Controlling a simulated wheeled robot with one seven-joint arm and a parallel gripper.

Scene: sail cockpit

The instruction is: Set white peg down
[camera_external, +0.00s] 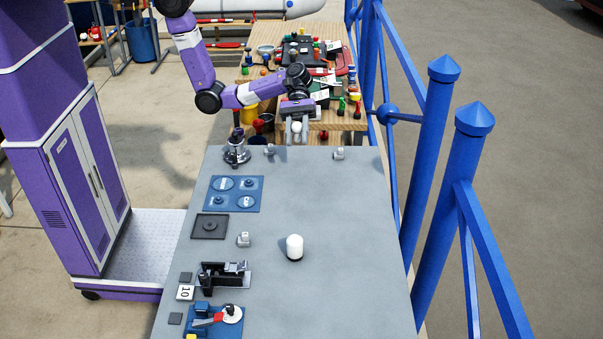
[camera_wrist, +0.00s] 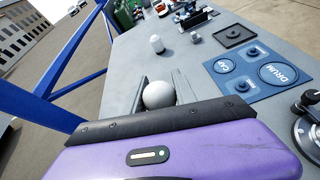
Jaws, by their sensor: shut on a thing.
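My gripper (camera_external: 296,136) is shut on a white peg (camera_wrist: 159,95), whose rounded top shows between the two fingers in the wrist view. In the external view the white peg (camera_external: 297,127) is small and partly hidden by the gripper. The gripper is at the far end of the grey table (camera_external: 330,200). I cannot tell whether the peg touches the tabletop.
A white, round-topped cylinder (camera_external: 295,244) stands mid-table. Along the left are a winch-like metal part (camera_external: 236,150), a blue labelled plate (camera_external: 255,196), a dark square plate (camera_external: 222,227) and a black fixture (camera_external: 208,275). Blue railings (camera_external: 430,150) run along the right. The table's right half is mostly clear.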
___
● PROBLEM STATEMENT: Repeat the lines above exactly, and keep every picture out.

● SOLVED EXERCISE:
Controlling a simulated wheeled robot with one seven-joint arm and a parallel gripper.

Scene: sail cockpit

The instruction is: Set white peg down
[camera_external, +0.00s] 
[camera_wrist, +0.00s] 
Jaws, by their sensor: shut on a thing.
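My gripper (camera_external: 296,136) is shut on a white peg (camera_wrist: 159,95), whose rounded top shows between the two fingers in the wrist view. In the external view the white peg (camera_external: 297,127) is small and partly hidden by the gripper. The gripper is at the far end of the grey table (camera_external: 330,200). I cannot tell whether the peg touches the tabletop.
A white, round-topped cylinder (camera_external: 295,244) stands mid-table. Along the left are a winch-like metal part (camera_external: 236,150), a blue labelled plate (camera_external: 255,196), a dark square plate (camera_external: 222,227) and a black fixture (camera_external: 208,275). Blue railings (camera_external: 430,150) run along the right. The table's right half is mostly clear.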

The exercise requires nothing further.